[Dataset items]
--------------------
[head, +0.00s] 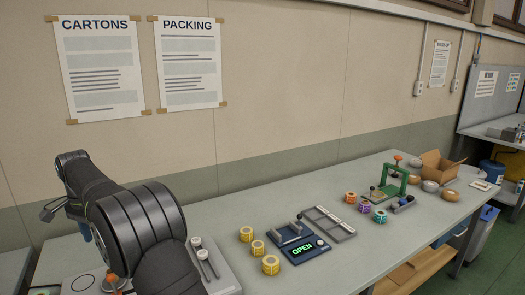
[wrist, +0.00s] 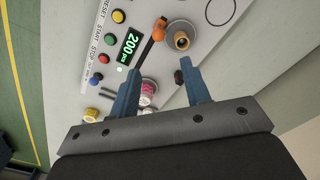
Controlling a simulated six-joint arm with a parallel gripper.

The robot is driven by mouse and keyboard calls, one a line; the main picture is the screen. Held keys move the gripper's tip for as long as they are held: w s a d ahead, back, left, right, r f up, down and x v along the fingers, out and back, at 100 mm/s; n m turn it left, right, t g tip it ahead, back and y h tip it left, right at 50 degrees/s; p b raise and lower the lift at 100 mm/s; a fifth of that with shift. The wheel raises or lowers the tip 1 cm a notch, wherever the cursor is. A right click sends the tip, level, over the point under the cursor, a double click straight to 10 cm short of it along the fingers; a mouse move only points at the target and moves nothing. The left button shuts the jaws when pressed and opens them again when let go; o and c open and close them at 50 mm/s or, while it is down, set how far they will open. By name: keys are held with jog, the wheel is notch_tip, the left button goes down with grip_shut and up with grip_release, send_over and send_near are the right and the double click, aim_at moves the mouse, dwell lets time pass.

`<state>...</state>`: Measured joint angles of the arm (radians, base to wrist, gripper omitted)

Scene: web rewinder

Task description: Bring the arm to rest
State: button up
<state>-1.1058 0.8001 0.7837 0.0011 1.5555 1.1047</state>
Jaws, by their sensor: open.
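My gripper (wrist: 160,70) shows in the wrist view as two blue fingers, spread apart with nothing held between them. Beneath them is a light grey machine panel (wrist: 100,18) with a lit display (wrist: 130,45) reading 200. An orange-knobbed lever (wrist: 158,30) and a brass-coloured spindle (wrist: 181,40) stand just beyond the fingertips. A pink and white roll (wrist: 148,87) shows between the fingers, apparently below them. In the head view my dark arm fills the lower left and hides most of my gripper and the machine.
The long grey bench (head: 330,255) carries several yellow rolls (head: 271,265), a tray unit (head: 305,248) lit OPEN, a green press (head: 394,182) and a cardboard carton (head: 437,166). Coloured buttons (wrist: 106,42) line the panel. The front middle of the bench is clear.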

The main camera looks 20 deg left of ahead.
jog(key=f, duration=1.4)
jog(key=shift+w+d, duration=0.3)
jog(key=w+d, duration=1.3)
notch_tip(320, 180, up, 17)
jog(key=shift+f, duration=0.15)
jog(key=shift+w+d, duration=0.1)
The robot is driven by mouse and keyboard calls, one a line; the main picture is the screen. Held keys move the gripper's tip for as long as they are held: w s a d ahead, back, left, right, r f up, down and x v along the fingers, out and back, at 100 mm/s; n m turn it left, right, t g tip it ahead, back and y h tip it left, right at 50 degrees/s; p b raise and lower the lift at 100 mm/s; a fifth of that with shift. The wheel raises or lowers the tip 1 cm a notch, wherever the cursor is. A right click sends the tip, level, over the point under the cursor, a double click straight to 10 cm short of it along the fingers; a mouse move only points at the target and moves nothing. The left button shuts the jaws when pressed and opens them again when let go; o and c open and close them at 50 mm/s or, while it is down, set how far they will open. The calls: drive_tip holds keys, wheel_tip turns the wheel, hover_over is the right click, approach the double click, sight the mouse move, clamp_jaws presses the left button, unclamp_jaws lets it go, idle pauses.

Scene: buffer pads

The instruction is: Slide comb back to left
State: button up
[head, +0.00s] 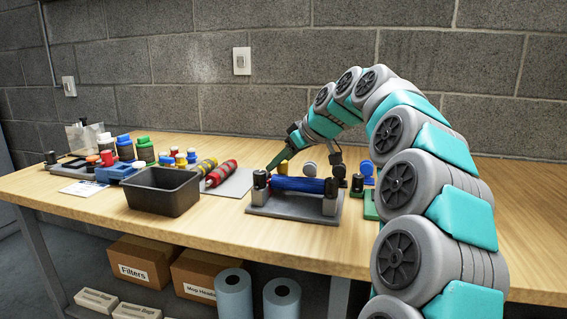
--------------------
> [Requirement]: Retype exactly, and only, the lines from the one containing "The instruction is: Slide comb back to left" through the end of the material, leaving aside every picture.

> [Task result]:
The instruction is: Slide comb back to left
State: button up
[head, +0.00s] 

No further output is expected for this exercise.